Ramblings about skeuomorphs

Amid the revealing of iOS 7, I started using a new app call Do It Tomorrow. This app is very skeuomorphrific. It not only looks like hand-written notes in a paper notebook, it also includes the desk, pen, coffee, coffee stains, &c.

During the WWDC keynote, Apple suggested that the most important thing about a product is “How it will make someone feel.” I argue that skeuomorphs are not about usability but about how they make some users feel. Indeed, I don’t think the skeuomorphs in Do It Tomorrow make the app more usable, but they do make it—for me—more enjoyable.

Rene Ritchie says iOS 7 is most skeuomorphic iOS yet.

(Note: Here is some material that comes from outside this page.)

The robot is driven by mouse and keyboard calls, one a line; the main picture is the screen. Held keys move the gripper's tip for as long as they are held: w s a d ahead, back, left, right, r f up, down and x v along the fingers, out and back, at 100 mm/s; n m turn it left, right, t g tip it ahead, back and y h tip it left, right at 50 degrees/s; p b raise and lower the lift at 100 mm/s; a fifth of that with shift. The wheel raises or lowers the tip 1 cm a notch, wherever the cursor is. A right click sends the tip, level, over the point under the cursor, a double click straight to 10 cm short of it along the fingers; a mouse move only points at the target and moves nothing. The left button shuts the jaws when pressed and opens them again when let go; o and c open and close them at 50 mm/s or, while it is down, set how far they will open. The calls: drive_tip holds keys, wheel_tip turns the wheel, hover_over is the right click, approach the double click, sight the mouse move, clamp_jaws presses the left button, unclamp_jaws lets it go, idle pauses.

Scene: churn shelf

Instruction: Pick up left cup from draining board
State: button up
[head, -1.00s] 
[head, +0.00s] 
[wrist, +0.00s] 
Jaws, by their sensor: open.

One of the key aspects of Apple’s iOS devices is that they become each app.† The app takes up the full screen. The screen is how the user interacts with the app. The hardware beyond the touch-screen is designed to not distract from the app. In iOS 7, there are system things that can temporarily intrude—notification center from above and control center from below—but these are translucent overlays that emphasize the the device is still primarily the app. Well, Apple is actually emphasizing content now, but sometimes the app itself is content. Skeuomorphs can be content.

Speaking of notification center and control center in iOS 7, they appear glass and plastic, respectively, to me.

Guitar effects apps are an area where skeuomorphs are common. While I’d certainly like to see some more entries in that category that take a skeuomorphless approach, the look of guitar gear can be an important part of the feel.

So, despite Apple’s move away from skeuomorphs, I hope that some apps will still provide skeuomorphic options for those users who enjoy them.

†It occurs to me that this works directly against the sort of split-screen mode I have always wanted in iOS.